◆ Supplied material:
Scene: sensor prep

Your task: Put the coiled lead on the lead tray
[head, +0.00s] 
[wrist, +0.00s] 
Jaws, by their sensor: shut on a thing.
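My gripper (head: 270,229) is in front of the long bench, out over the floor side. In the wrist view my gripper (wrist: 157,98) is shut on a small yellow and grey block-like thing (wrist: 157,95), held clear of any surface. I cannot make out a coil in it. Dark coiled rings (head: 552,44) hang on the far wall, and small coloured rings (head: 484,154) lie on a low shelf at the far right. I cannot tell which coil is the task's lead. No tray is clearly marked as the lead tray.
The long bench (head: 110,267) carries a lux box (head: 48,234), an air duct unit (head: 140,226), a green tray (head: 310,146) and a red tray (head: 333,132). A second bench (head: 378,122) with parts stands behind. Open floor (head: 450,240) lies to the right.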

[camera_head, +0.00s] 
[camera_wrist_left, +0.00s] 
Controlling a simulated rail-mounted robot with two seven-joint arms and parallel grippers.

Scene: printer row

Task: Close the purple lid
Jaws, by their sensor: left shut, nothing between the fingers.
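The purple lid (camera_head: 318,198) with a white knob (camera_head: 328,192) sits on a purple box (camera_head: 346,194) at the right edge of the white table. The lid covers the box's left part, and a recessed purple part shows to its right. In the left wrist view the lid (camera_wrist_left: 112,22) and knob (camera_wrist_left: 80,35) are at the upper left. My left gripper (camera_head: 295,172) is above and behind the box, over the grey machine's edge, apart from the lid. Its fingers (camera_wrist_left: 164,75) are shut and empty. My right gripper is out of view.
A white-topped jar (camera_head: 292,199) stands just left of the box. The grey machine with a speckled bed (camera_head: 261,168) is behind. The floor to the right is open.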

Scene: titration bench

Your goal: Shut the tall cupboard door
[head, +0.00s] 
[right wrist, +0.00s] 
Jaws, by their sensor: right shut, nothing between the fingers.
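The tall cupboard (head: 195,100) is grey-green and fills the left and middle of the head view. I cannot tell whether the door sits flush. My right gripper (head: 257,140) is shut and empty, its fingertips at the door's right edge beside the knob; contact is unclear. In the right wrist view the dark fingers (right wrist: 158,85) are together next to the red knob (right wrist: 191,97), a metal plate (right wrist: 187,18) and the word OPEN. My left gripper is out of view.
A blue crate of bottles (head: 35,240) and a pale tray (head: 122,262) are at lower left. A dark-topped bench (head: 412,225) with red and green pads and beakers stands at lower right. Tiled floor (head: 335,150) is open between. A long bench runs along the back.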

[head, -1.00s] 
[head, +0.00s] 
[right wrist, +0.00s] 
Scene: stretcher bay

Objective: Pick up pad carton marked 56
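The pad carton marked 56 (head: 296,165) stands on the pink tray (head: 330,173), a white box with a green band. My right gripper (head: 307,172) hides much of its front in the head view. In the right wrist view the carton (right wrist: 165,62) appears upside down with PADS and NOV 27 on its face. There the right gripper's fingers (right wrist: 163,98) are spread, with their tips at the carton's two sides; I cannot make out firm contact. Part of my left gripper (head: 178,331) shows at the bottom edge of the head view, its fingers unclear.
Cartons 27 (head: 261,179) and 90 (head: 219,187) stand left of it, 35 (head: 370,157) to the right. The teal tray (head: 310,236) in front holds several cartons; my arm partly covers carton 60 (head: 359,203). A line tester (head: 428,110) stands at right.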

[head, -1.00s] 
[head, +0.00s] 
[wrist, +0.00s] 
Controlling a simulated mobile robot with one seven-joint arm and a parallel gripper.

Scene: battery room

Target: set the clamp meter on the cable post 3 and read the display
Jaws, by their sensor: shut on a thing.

◆ Your objective: Copy every line above in which the string "joint" shows up.

◆ The output:
Controlling a simulated rail-mounted robot with two seven-joint arms and parallel grippers.
Controlling a simulated mobile robot with one seven-joint arm and a parallel gripper.

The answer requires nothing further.